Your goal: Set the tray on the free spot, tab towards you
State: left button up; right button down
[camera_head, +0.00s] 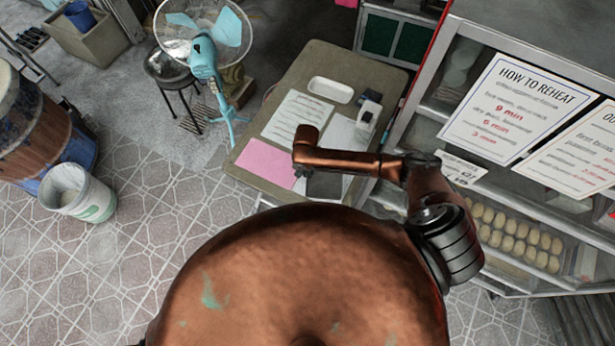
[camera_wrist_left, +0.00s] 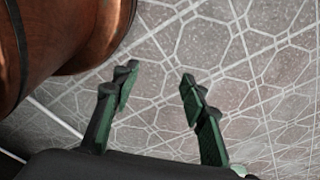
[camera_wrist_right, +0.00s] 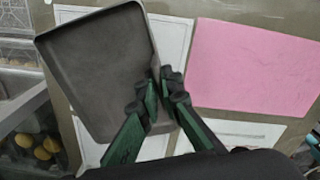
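The dark grey tray (camera_wrist_right: 98,65) has a raised rim and looks empty in the right wrist view. It also shows in the head view (camera_head: 325,186), partly under my right arm, over the near part of the table (camera_head: 275,190). My right gripper (camera_wrist_right: 160,88) is closed at the tray's side edge and appears to grip it; any tab is hidden by the fingers. I cannot tell whether the tray touches the table. A pink sheet (camera_head: 266,163) lies bare on the table, left of the tray. My left gripper (camera_wrist_left: 155,85) is open and empty above the tiled floor.
Printed white sheets (camera_head: 297,115), a white dish (camera_head: 330,90) and a small device (camera_head: 368,112) occupy the table. A glass cabinet (camera_head: 435,110) with buns stands close on the right. A blue fan (camera_head: 204,60) stands left of the table.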

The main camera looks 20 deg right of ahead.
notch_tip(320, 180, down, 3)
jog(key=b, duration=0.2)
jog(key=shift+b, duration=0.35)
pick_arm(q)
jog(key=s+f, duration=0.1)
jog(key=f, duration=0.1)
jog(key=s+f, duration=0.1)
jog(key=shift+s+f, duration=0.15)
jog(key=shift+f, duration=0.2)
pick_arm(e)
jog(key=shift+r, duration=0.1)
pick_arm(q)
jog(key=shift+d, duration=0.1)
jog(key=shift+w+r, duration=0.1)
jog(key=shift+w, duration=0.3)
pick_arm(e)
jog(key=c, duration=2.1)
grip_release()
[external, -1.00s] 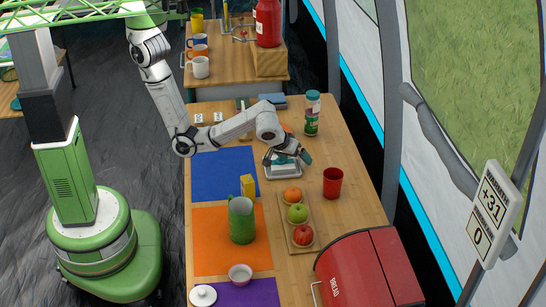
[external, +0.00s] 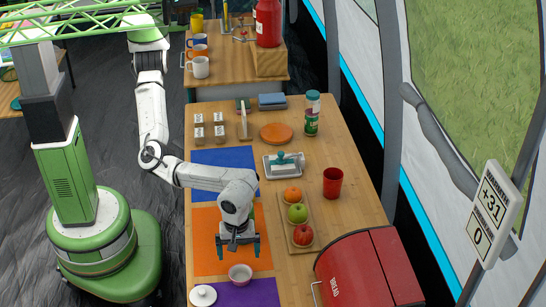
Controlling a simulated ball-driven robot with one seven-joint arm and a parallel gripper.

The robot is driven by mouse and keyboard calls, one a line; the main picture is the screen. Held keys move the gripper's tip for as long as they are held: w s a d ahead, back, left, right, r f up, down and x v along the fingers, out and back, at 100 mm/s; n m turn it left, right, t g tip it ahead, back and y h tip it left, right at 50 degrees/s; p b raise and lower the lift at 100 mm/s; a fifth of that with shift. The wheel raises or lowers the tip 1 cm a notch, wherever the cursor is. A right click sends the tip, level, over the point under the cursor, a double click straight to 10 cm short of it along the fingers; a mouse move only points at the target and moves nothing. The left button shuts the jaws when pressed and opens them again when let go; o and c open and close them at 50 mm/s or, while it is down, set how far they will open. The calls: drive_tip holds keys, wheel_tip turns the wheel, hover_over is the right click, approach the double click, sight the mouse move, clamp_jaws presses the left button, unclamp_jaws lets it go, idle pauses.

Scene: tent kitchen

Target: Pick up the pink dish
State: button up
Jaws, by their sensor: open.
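The pink dish (external: 240,278) is a small round bowl near the front edge of the orange mat (external: 208,262), where that mat meets the purple mat (external: 262,293). My gripper (external: 239,254) points down with its fingers spread apart and nothing seen between them. It is just behind the dish in the picture and seems to be above table height. I cannot tell its exact height over the dish. My arm hides the green jug and the yellow block.
A white lidded pot (external: 203,296) stands close left of the dish. A wooden tray (external: 289,240) with fruit and a red bread bin (external: 365,275) are to the right. A butter dish (external: 285,165), red cup (external: 333,182) and blue mat (external: 208,158) lie farther back.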

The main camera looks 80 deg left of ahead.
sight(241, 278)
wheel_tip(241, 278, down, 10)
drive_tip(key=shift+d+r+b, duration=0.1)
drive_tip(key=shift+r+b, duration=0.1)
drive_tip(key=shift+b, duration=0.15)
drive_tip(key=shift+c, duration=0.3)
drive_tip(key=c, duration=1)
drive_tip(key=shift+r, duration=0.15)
++++++
* Task: Copy out exactly the material that runs from the line with "[camera_wrist_right, +0.00s]" to the line with "Controlling a simulated", ends included, and leave the pictures behind.

* Reply:
[camera_wrist_right, +0.00s] 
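The dark grey tray (camera_wrist_right: 98,65) has a raised rim and looks empty in the right wrist view. It also shows in the head view (camera_head: 325,186), partly under my right arm, over the near part of the table (camera_head: 275,190). My right gripper (camera_wrist_right: 160,88) is closed at the tray's side edge and appears to grip it; any tab is hidden by the fingers. I cannot tell whether the tray touches the table. A pink sheet (camera_head: 266,163) lies bare on the table, left of the tray. My left gripper (camera_wrist_left: 155,85) is open and empty above the tiled floor.
Printed white sheets (camera_head: 297,115), a white dish (camera_head: 330,90) and a small device (camera_head: 368,112) occupy the table. A glass cabinet (camera_head: 435,110) with buns stands close on the right. A blue fan (camera_head: 204,60) stands left of the table.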

The main camera looks 20 deg right of ahead.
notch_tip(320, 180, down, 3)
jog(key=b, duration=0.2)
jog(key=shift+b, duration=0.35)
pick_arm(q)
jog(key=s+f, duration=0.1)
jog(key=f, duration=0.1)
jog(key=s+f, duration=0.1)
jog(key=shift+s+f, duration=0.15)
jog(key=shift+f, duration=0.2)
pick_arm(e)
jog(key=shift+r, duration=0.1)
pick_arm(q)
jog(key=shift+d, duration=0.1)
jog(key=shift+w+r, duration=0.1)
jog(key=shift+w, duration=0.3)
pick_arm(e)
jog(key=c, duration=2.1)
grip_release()
[external, -1.00s] 
[external, +0.00s] 
Controlling a simulated ball-driven robot with one seven-joint arm and a parallel gripper.

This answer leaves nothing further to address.